Kaingaroa Forest

Kaingaroa Forest is the largest forest in the North Island of New Zealand, and the largest plantation in the southern hemisphere.

The forest covers 2900 km² in the inland East Cape and Bay of Plenty regions, and stretches south past the east coast of Lake Taupo. The headquarters of the forest are at the small settlement of Kaingaroa, 50 kilometres southeast of Rotorua.

The forest was first planted in the late 1920s[1][2]and owned as a state asset by the New Zealand government. While under government control it was known as the Kaingaroa State Forest.

In the 1980s the government sought to sell the forests to private interests.

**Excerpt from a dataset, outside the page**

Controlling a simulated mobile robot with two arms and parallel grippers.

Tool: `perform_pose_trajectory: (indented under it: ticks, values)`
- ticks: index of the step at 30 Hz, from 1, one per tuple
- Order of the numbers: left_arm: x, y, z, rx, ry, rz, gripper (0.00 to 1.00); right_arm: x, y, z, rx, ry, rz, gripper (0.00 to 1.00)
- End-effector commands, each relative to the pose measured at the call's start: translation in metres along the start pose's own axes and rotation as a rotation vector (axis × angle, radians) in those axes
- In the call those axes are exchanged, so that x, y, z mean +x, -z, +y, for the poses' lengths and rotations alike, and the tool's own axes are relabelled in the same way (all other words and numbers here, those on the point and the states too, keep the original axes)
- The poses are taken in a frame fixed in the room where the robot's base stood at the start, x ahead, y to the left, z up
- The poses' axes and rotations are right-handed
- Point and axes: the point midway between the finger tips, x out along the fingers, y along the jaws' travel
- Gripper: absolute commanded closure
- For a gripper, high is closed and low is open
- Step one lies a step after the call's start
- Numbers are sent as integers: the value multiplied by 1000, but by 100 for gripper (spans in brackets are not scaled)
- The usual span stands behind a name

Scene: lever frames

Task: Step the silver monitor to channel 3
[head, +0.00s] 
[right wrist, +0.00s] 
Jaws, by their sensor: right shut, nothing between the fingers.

Several Māori iwi went to Court to prevent the sale, arguing that they were the traditional owners of the land, that the land had been wrongfully taken from them, and that the government should retain the land until a settlement of the claims had been reached[3][4]. It has taken 20 years to reach settlement of those claims and to see the forest lands returned to their traditional owners. On 1 July 2009, it passed to a group of tribes that were the traditional land owners in partial settlement of their claims that the Crown breached the Treaty of Waitangi. The forests themselves (the trees) continue to be owned by a private company (Kaingaroa Timberlands Ltd), which holds a forestry licence over the land.

New Zealand State Highway 38, from Wai-O-Tapu to Murupara and further through the Ureweras, to Wairoa, crosses the forest.